In response, RT ran a report turning the heat back on Mr O'Reilly. "The American mainstream media, crusaders of truth, pathological liars, or just scary clowns?" asked the channel's correspondent.
Ms Simonyan claims: "RT is not a state channel. RT is a global news channel, just as Al Jazeera, BBC, France 24 or Deutsche Welle. They may be financed by government, but they are not state channels."
But RT is rather different from the BBC, certainly when it comes to covering the "home" country. Several journalists at the channel have told The Independent that while some coverage of problems in Russia and sensitive issues is allowed, any direct criticism or questioning of Prime Minister Vladimir Putin or President Dmitry Medvedev is strictly prohibited.

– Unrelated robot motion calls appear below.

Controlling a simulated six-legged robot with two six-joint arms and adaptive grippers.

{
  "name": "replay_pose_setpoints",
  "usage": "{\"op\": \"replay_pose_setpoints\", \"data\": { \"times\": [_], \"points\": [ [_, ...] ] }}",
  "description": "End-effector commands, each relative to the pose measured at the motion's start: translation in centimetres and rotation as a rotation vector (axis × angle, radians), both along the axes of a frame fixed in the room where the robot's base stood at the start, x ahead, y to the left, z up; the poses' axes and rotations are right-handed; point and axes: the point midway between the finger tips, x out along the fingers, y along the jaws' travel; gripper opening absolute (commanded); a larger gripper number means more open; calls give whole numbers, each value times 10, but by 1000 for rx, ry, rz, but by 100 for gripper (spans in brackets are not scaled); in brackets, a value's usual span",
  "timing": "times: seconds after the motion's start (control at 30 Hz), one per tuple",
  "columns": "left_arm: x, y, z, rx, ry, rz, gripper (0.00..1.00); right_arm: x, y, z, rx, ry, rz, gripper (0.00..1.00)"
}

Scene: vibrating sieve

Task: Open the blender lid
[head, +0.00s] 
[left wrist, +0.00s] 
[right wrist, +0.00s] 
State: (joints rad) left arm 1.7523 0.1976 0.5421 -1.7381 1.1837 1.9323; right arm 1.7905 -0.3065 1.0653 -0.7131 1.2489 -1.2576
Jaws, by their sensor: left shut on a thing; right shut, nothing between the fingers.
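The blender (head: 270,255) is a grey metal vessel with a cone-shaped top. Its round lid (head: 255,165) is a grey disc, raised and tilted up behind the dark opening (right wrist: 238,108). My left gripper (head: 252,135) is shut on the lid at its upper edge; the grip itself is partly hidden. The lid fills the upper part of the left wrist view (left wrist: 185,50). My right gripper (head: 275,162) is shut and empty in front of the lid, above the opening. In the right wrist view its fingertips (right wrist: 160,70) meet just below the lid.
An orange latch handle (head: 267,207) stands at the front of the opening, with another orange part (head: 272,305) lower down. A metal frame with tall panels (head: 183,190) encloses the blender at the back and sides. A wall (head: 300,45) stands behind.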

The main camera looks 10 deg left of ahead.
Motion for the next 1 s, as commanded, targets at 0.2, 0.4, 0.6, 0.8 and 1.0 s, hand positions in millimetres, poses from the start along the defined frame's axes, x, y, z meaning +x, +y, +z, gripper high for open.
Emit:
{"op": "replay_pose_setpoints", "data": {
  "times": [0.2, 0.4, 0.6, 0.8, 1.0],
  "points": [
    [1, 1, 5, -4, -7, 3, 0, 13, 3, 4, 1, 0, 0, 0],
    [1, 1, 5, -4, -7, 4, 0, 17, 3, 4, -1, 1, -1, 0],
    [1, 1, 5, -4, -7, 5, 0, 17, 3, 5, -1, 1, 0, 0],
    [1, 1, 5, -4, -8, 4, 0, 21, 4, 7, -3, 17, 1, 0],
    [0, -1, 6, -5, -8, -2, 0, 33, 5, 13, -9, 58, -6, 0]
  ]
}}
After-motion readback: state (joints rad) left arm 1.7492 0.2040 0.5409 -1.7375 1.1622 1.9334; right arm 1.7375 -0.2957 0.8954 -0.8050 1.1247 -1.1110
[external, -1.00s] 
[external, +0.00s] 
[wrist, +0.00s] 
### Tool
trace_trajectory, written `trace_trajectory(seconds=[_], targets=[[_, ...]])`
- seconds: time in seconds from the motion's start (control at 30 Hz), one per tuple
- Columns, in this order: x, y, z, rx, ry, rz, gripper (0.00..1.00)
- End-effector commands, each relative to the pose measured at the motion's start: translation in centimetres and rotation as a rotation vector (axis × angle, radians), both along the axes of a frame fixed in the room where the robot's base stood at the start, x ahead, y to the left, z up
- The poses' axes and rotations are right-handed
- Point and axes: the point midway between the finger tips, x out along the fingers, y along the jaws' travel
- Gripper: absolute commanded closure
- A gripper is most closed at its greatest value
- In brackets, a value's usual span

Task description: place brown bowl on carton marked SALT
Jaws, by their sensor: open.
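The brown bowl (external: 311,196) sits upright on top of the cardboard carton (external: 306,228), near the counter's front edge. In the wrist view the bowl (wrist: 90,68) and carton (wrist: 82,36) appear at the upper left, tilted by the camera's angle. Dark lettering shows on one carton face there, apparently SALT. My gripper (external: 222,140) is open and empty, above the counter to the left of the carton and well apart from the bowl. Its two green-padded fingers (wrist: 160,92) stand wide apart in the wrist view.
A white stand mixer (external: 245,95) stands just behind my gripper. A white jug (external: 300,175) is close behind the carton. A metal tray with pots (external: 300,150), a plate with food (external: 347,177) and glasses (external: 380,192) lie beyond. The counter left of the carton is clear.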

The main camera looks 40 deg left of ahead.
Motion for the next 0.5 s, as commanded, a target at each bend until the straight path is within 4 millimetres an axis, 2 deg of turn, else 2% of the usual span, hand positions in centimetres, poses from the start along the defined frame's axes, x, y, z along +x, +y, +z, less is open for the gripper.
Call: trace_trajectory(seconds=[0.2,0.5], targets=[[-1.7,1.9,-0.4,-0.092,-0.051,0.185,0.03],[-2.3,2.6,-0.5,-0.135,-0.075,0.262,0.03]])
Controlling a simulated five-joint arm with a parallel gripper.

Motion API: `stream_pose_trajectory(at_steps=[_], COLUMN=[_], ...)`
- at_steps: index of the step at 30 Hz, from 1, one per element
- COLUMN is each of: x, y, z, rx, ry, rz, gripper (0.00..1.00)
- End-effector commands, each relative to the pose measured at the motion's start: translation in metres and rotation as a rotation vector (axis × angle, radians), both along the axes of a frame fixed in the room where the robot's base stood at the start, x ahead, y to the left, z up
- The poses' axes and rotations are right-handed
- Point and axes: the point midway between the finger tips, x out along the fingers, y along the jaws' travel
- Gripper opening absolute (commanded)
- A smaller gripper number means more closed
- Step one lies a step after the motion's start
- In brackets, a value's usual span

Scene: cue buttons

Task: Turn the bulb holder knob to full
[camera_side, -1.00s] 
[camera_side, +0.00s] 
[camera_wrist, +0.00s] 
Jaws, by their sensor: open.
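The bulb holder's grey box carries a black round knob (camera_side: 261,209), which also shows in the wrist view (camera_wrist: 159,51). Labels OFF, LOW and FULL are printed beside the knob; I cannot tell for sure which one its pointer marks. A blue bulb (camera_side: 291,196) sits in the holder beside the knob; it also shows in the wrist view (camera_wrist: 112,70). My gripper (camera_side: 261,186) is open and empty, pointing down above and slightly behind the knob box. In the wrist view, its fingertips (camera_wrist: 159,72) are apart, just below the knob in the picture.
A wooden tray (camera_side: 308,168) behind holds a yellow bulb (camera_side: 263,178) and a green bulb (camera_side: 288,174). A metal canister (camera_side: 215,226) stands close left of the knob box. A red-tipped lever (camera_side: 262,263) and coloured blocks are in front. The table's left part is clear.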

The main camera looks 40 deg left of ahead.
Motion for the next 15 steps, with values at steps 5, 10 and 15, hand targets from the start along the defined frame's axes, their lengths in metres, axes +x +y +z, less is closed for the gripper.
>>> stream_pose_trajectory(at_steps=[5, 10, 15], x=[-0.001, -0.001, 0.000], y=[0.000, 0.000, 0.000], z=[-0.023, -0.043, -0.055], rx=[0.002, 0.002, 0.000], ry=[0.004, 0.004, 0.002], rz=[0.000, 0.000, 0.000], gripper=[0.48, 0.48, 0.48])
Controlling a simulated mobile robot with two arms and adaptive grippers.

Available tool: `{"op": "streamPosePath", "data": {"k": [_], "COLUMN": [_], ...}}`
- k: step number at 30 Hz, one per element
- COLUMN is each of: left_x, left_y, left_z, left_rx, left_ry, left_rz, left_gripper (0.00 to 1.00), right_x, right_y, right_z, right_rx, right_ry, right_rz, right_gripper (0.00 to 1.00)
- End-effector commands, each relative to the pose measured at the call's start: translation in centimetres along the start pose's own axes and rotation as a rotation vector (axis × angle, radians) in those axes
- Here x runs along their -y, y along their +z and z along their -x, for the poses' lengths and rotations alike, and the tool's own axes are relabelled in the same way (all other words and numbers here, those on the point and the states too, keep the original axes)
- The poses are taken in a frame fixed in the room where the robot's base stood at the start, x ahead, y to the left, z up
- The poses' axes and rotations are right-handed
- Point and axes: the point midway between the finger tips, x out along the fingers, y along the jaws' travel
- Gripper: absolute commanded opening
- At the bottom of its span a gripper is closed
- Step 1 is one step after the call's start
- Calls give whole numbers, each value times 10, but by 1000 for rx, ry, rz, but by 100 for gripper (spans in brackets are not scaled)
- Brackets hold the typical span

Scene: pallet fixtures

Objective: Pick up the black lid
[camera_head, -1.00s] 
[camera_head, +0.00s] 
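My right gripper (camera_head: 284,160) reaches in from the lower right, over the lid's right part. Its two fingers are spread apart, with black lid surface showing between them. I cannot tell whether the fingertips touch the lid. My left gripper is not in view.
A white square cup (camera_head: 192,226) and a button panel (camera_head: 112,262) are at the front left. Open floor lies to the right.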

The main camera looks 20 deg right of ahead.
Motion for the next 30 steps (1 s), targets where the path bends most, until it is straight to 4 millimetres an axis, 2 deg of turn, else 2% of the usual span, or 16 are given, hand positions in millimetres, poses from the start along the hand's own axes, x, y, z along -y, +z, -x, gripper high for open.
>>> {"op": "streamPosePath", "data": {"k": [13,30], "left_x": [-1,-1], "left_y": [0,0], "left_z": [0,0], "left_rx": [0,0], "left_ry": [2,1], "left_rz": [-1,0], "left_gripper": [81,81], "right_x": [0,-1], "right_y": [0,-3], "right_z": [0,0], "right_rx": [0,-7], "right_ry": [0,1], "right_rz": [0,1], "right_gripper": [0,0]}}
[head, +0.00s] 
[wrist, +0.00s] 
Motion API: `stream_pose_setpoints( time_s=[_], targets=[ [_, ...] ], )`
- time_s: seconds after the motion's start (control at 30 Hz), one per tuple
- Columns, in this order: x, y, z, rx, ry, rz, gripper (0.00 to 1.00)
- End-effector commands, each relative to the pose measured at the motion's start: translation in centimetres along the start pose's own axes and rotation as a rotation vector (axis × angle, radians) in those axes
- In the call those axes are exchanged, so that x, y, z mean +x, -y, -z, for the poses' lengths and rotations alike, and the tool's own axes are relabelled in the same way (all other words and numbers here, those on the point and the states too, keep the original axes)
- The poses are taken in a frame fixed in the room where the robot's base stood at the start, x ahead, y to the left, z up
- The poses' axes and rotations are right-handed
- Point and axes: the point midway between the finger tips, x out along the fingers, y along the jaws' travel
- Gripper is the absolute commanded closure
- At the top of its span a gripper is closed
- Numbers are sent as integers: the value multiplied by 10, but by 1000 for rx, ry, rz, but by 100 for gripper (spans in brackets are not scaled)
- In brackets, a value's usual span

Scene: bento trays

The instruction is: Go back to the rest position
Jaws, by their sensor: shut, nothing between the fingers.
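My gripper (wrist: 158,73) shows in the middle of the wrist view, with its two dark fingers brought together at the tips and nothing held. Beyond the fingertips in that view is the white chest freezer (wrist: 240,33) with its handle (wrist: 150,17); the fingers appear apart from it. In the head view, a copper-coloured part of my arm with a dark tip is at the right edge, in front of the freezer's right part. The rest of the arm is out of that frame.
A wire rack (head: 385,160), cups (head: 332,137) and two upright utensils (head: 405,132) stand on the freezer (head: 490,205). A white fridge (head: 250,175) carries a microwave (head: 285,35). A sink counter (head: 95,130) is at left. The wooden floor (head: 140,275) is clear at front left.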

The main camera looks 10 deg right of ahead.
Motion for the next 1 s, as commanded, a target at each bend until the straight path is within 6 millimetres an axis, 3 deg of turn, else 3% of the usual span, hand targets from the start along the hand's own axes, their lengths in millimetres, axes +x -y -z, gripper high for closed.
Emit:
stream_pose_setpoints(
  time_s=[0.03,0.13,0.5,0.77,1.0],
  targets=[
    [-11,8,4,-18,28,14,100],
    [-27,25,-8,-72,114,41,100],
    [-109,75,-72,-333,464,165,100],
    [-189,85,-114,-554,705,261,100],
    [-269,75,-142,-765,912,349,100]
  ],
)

With the start of RT America, observers have started to question the coverage of topics other than Russia. Some of the more bizarre moments on RT can sometimes be put down to youthful inexperience (such as the newsreader who clearly skimread the autocue too fast and referred to "North Korean leader King John the Second"), but sometimes it seems something more sinister is at play. One anchor told The Independent that during an interview with a leading scientist working on Aids he was repeatedly pressured by producers to "ask difficult questions" about the "evidence" that HIV doesn't cause Aids at all.
Such strange attachment to any conspiracy theory going has led to some wondering what RT stands for. Others simply see it as inexperience, and welcome a new player in a stagnant media market.
"It's a force for diversity in the media," says Mr Schechter. "They give voice to a lot of people, like myself, who rarely get heard in current mainstream US media. I was part of the start-up team for CNN in 1980, and I see some similarities. It's a channel of young people who are inexperienced, but very enthusiastic about what they are doing."